Unrelated to the point about IRL, my inside view agrees with yours that an important next step in RLHF is making it possible for humans to give richer feedback, e.g. natural language feedback, trajectory corrections, etc. I, too, was excited by the Reward-rational choice paper (if not the particular formalism proposed there, then the general thrust that we should have a framework for giving lots of different types of feedback to our AI systems). Conversely, my inside view finds CIRL less promising than yours does.


  1. ^

    Human irrationality is one example of suboptimal human behavior, but there are others too. For example, a perfect IRL agent watching a human playing a video game in which perfect play requires super-human reflexes would infer that the human wanted to react slowly. So suboptimal behavior is an obstruction to both correctly inferring human values and producing a super-human agent via IRL.

  2. ^

    According to me, the generalized version of this concern is "How do you get an agent whose reward function was learned via some value learning approach to have super-human performance?" The avatar of this for RLHF is scalable oversight, as you address in your post.
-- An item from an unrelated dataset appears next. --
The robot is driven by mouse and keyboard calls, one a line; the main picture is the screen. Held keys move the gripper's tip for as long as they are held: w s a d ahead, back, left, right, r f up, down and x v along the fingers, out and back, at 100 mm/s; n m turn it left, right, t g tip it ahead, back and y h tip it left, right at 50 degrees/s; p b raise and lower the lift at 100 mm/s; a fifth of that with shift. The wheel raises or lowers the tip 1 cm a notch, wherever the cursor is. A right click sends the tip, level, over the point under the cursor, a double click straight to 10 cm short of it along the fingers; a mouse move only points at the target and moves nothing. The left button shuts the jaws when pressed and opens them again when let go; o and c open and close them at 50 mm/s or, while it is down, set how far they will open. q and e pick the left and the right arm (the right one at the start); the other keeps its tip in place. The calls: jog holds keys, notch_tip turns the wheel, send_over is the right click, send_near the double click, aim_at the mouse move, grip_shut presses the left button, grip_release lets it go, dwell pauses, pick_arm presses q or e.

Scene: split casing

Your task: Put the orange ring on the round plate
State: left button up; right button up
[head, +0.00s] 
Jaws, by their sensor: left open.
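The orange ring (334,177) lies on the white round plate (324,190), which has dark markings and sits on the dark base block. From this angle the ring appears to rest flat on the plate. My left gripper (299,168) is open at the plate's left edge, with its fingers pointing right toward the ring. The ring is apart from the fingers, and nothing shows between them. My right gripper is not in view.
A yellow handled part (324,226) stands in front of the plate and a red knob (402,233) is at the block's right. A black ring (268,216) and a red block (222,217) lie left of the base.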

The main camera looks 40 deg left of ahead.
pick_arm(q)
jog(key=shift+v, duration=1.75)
Thanks for the feedback and corrections! You're right, I was definitely confusing IRL, which is one approach to value learning, with the value learning project as a whole. I think you're also right that most of the "Outer alignment concerns" section doesn't really apply to RLHF as it's currently written, or at least it's not immediately clear how it does. Here's another attempt:

RLHF attempts to infer a reward function from human comparisons of task completions. But it's possible that a reward function learned from these stated preferences might not be the "actual" reward function - even if we could perfectly predict the human preference ordering on the training set of task completions, it's hard to guarantee that the learned reward model will generalize to all task completions. We also have to consider that the stated human preferences might be irrational: they could be intransitive or cyclical, for instance. It seems possible to me that a reward model learned from human feedback still has to account for human biases, just as a reward function learned through IRL does.

How's that for a start?

(I should clarify that I'm not an expert. In fact, you might even call me "an amateur who's just learning about this stuff myself"! That said...)
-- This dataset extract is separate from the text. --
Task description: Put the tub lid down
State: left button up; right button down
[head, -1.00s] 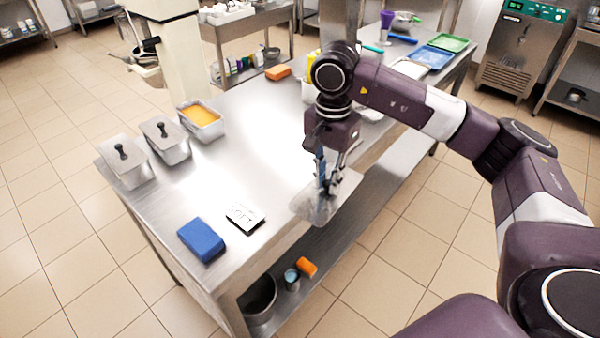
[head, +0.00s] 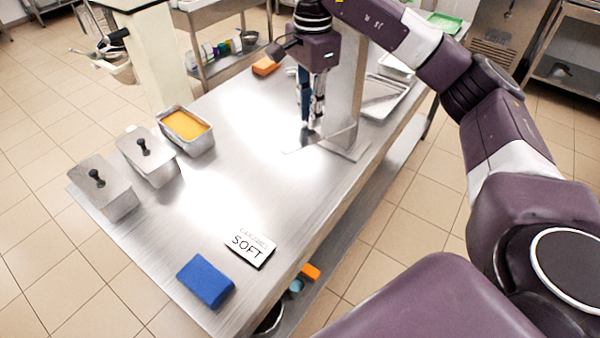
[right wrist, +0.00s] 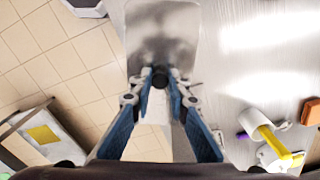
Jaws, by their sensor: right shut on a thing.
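The tub lid (head: 345,151) is a thin, shiny metal plate with a dark knob, low over the steel table near its front edge. It also shows in the right wrist view (right wrist: 155,35). My right gripper (head: 312,122) points down and is shut on the lid's knob, seen between the blue-backed fingers (right wrist: 165,80). I cannot tell whether the lid touches the table. An open metal tub (head: 187,128) with orange contents stands at the table's far-left edge. My left gripper is not in view.
Two lidded tubs (head: 147,157) (head: 104,190) stand beside the open one. A blue sponge (head: 205,282) and a "SOFT" sign (head: 250,246) lie at the near end. The steel table (head: 225,190) is clear between these and the gripper. A metal tray (head: 385,97) lies beyond.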

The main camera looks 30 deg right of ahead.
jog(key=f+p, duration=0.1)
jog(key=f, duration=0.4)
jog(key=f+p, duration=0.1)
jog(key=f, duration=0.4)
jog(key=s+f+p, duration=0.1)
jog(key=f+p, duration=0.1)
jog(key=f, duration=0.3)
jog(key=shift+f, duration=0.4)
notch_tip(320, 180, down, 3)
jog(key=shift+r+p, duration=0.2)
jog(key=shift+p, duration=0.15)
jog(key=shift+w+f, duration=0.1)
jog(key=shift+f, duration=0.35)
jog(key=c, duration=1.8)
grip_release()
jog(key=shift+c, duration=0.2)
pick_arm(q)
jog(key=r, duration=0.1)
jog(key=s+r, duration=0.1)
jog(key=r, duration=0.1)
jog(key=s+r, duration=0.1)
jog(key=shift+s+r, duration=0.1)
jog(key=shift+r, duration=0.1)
RLHF attempts to infer a reward function from human comparisons of task completions.

I believe that RLHF more broadly refers to learning reward models via supervised learning, not just the special case where the labelled data is pairwise comparisons of task completions. So, for example, I think that RLHF would include e.g. learning a reward model for text summaries based on scalar 1-10 feedback from humans, rather than just pairwise comparisons of summaries.

On the topic of whether human biases present an issue for RLHF, I think it might be somewhat subtle. To tease apart a few different concerns you might have:

  1. What if human preferences aren't representable by a utility function (e.g. because they're intransitive)? This doesn't seem like an essential obstruction to RLHF, since whatever sort of data type human preferences are (e.g. mappings from triples (history of the world state, option 1, option 2) to {0,1}) I would expect them to still be learnable in principle via supervised learning. Of course, the more unconstrained our assumptions on human preferences, the harder it is to learn them (utility functions are harder to learn than mappings like the above), so we might run into practical issues. But I guess I don't strongly expect that to happen -- I feel like human preferences shouldn't so unconstrained as to sink RLHF.
  2. What if RLHF can never learn our true values because the feedback we give it is biased? In this case, I would expect RLHF to learn "biased human values" which ... I guess I'm okay with? Like if we get an AI which is aligned with human values as revealed by stated preferences instead of the reflective equilibrium of human values that we get after correcting for our biases, I still expect that to keep us safe and buy us time to figure out our true values/build an aligned AI that can figure out our values for us. So if this is the biggest issue with RLHF then I feel like we've averted the worst outcomes.

It's possible I've misunderstood the central concern about how RLHF interacts with human irrationality, so feel free to say if there's a consideration I've missed!

What if human preferences aren't representable by a utility function

I'm responding to this specifically, rather than the question of RLHF and 'human irrationality'.

I'm not saying this is the case, but what if 'human preferences' are representable by something more complicated. Perhaps an array or vector? Can it learn something like that?

Reinforcement Learning from Human Feedback (RLHF)

If you don't want all of that in the title, something like

RL with Human Feedback (RLHF)

makes it more clear what it's about, and I think a lot of people will know what RL is here. (Although with and from may have different meanings and be different things in this space.)